* SET TASK *
Below is a listing; restate from it, character for character, the lines beginning at the line holding "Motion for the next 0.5" and ending at the line holding "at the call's", both included.

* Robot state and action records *
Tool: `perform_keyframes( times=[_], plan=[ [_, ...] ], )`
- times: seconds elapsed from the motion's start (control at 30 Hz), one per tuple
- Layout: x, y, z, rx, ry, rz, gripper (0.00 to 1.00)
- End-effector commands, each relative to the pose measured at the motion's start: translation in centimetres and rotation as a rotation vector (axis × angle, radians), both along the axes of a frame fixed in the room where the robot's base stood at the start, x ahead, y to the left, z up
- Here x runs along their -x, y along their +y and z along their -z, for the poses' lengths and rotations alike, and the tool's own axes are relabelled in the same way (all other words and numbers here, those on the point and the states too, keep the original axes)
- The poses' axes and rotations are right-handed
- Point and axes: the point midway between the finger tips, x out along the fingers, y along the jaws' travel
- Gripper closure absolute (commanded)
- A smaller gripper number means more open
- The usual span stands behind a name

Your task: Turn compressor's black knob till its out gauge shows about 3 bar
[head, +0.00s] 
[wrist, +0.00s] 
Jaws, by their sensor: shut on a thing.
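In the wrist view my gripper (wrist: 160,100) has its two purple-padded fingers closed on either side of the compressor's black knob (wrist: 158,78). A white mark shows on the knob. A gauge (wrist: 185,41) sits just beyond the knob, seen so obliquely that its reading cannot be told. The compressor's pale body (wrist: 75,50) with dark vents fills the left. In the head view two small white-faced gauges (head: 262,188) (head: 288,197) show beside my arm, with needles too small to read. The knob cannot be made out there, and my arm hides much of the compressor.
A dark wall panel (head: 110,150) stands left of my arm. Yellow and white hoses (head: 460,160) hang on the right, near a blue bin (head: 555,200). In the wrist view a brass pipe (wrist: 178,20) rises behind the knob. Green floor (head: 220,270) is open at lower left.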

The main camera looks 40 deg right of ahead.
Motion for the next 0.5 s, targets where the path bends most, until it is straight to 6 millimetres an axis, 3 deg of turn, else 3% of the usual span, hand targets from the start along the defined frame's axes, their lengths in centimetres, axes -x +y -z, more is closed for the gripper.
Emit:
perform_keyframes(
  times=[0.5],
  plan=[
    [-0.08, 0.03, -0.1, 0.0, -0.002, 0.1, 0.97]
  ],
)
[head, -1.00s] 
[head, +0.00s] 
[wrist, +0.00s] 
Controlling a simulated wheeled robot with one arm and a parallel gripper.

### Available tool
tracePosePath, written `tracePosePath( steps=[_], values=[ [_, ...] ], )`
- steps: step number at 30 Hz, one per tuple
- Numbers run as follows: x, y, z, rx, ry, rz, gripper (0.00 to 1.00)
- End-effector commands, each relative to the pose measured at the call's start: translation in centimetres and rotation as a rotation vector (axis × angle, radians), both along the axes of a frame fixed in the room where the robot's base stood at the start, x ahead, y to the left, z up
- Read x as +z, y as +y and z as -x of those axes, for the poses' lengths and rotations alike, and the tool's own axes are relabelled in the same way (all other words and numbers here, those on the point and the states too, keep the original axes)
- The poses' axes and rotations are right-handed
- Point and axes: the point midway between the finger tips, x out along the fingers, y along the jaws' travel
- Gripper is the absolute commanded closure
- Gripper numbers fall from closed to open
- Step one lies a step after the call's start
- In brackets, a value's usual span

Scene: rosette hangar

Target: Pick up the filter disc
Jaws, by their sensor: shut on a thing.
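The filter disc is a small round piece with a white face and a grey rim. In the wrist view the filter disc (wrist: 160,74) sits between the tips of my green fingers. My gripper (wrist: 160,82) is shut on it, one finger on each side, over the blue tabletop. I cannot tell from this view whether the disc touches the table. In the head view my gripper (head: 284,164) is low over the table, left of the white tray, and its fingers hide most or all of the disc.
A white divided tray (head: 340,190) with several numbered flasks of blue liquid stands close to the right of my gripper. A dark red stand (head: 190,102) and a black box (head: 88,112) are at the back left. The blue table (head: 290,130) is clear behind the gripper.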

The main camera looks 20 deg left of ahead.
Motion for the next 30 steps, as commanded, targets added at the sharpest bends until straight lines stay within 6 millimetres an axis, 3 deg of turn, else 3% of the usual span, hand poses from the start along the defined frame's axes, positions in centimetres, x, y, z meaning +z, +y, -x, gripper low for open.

* REPLY TO THE TASK *
Motion for the next 0.5 s, targets where the path bends most, until it is straight to 6 millimetres an axis, 3 deg of turn, else 3% of the usual span, hand targets from the start along the defined frame's axes, their lengths in centimetres, axes -x +y -z, more is closed for the gripper.
Emit:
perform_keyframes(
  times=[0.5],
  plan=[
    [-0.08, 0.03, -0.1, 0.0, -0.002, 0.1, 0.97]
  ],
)
[head, -1.00s] 
[head, +0.00s] 
[wrist, +0.00s] 
Controlling a simulated wheeled robot with one arm and a parallel gripper.

### Available tool
tracePosePath, written `tracePosePath( steps=[_], values=[ [_, ...] ], )`
- steps: step number at 30 Hz, one per tuple
- Numbers run as follows: x, y, z, rx, ry, rz, gripper (0.00 to 1.00)
- End-effector commands, each relative to the pose measured at the call's start: translation in centimetres and rotation as a rotation vector (axis × angle, radians), both along the axes of a frame fixed in the room where the robot's base stood at the start, x ahead, y to the left, z up

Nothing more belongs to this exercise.